An entire intelligence community was bent and mutated to serve the needs to go to war.  It is now a well known fact that evidence was falsified, informers were paid, dissenters were silenced, and lies disseminated to newspapers and journalists to build a care for pre-emptive war against a nation that was not a threat to even its neighbors, let alone the USA.

Some more articulate comments on this issue come from the tireless Mark Danner

Iraq: The War of the Imagination

The Secret Way To War

Or Michael Massing’s work more specifically on the failures of American journalism and the shameless pandering to nationalist and patriotic fervor that led them to ignore facts, distort evidence and simply close their minds to doubts they later claimed they had, so that they participate and profit from the mindless march to war and the destruction of millions of lives and a nation.

Now They Tell Us

Unfit To Print

The End of News

And there are many more pieces of analysis of the failure of American’s so-called ‘best’ newspapers and their finest.
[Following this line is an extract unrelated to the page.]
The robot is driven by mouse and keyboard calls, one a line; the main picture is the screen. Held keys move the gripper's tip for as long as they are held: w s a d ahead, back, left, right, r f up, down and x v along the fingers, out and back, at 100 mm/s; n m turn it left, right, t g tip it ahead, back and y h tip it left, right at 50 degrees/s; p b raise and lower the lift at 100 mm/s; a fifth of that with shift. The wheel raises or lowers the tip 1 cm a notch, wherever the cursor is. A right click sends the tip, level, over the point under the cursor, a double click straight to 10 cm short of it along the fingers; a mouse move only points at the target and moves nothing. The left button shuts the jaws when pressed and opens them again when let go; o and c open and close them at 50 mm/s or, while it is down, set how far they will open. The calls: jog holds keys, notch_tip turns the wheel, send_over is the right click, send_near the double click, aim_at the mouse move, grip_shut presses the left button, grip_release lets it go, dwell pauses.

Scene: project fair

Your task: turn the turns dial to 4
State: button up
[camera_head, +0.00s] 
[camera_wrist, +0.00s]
And now, despite this stain on their record, despite the fact that the intelligence community is completely discredited and the administration too, the same papers and their editors continue their march, turning their eyes to Pakistan yet again.  Here is a new piece in this weeks New York Times Sunday Magazine by David E. Sanger called ‘Obamas’ Worst Pakistan Nightmare’.
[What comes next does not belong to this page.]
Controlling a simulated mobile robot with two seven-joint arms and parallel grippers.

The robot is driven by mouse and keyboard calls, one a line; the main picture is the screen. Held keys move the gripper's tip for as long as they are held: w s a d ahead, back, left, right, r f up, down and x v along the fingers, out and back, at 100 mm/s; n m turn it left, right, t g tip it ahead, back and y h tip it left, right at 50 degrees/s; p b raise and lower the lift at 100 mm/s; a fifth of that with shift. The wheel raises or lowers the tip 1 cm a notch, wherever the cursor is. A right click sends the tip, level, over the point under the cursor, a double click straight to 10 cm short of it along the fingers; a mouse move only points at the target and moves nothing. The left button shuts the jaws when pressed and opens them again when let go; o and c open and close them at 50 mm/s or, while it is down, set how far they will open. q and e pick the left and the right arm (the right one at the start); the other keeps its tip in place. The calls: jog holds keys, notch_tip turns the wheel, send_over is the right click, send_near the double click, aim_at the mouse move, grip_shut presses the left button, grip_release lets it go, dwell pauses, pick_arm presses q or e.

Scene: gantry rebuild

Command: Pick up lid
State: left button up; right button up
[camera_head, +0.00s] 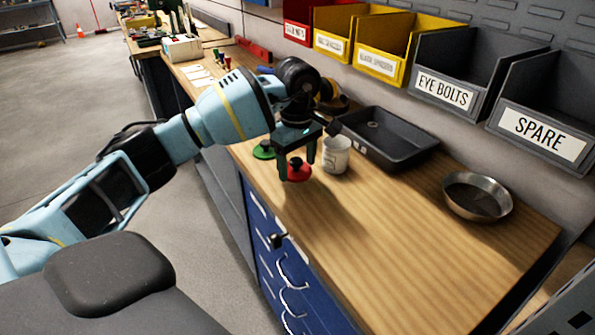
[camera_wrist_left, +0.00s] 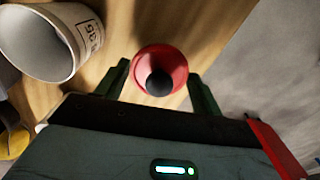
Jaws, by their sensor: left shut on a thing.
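A red lid (camera_head: 300,174) with a dark knob is at the left front edge of the wooden workbench, between the fingers of my left gripper (camera_head: 297,167). In the left wrist view the round red lid (camera_wrist_left: 160,58) and its black knob lie between the two green fingers. My left gripper is shut on the red lid, pointing down. Whether the lid touches the bench or is just above it, I cannot tell. A green lid (camera_head: 263,151) lies just behind and to the left. My right gripper is not in view.
A white mug (camera_head: 336,156) stands close to the right of my left gripper; it also shows in the left wrist view (camera_wrist_left: 38,42). A dark tray (camera_head: 400,158) and a metal bowl (camera_head: 477,212) sit further right. The bench front is clear.

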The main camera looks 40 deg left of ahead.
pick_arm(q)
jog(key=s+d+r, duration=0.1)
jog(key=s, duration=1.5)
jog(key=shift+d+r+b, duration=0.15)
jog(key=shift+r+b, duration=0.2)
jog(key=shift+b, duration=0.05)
And just a few lines into the piece, we start to get a good idea of the sources of Mr. Sanger’s alarms and worries.  For example, ‘…members of the federally appointed bipartisan Commission on the Prevention of Weapons of Mass Destruction Proliferation and Terrorism made it clear that for sheer scariness, nothing could compete with what they had heard in a series of high-level intelligence briefings about the dangers of Pakistan’s nuclear technology going awry.’

Sounds familiar does it not? A commission appointed by the very administration that lied to us about Iraq is an opening source of Mr. Sanger’s piece!

A few lines down there is more – ‘By now Obama has almost surely been briefed about an alarming stream of intelligence that began circulating early last year to the top tier of George W. Bush’s national-security leadership in Washington.’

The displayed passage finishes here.